Il canonico Lorenzo Crico, in una lettera del 31/10/1832 descriveva la villa e ne confermava la distruzione:

    ... Di ciò fu luminoso esempio la grandiosa fabbrica, che fu eretta in questa provincia dal celebre autore della chiesa di S.Maria della Salute in Venezia, da Baldassar Longhena, in Rovarè pel N.U. Da Lezze. Ricordasi tuttavia con piacere (non è più esistente l'eccelsa mole) l'insieme imponente di quel palagio, il quale poteva servire di soggiorno alla corte di un principe. Non può descriversi la magnificenza delle scalee, l'ampiezza delle logge con frontespizi, comeché spezzati a tenore del gusto dominante, sostenuti da isolate marmoree colonne; la sublimità della sala lucidissima, decorata di stucchi di grande lavoro e statue molte di plastica, con ringhiera di comunicazione alle moltissime superiori stanze. Non può descriversi la profusione de' marmi, la grandiosità delle camere, le adiacenze conducenti a' giardini amenissimi bagnati da peschiere e laghetti; fra l'olezzar degli aranci commisti alle sorgenti statue, e fiancheggiati da lunghissime cetraie e freschi portici e strade coperte verdeggianti.

 Alla costruzione della villa, con l'architetto Baldassarre Longhena collaborarono il Moscatelli, ingegnere del Duca di Mantova che lavorò alle scale, il Gaspari, che diede sfumature barocche ai primi disegni di Longhena, ed il Muttoni che si occupò delle adiacenze e dei giardini.

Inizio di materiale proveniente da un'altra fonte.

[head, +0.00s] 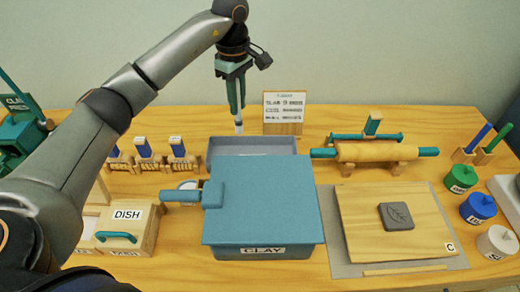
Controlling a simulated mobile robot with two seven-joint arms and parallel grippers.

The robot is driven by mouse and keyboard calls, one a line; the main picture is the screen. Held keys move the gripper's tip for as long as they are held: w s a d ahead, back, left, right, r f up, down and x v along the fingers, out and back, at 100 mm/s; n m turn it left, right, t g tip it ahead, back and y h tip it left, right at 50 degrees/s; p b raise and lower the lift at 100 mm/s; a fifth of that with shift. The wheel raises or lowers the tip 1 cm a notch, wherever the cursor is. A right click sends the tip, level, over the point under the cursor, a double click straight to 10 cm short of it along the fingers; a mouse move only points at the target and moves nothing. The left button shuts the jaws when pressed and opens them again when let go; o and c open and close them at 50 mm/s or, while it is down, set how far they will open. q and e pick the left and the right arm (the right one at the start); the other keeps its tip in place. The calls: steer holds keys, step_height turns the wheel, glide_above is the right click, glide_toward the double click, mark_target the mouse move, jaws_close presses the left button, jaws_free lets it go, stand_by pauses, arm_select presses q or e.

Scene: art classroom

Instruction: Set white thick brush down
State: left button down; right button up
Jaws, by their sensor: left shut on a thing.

 La villa andò distrutta a seguito di un incendio. Parte del materiale fu reimpiegato in altri edifici. Alcune colonne in marmo della cedraia furono impiegate nella costruzione di un portico della Villa Navagero - Erizzo. I cancelli in ferro battuto sono visibili presso l'Istituto F.Besta a Treviso. Le colonne della facciata della villa sono state reimpiegate nel Palazzo della Guardia in centro a Treviso, e lì sono rimaste fino agli 1950. Ora si trovano a Villa Manfrin a Treviso.

Nel sito originale della villa vi è un torrione superstite ('castello da Lezze' per gli abitanti del luogo) riprodotto nella foto. La sua esatta ubicazione rispetto al fabbricato della villa non è certa.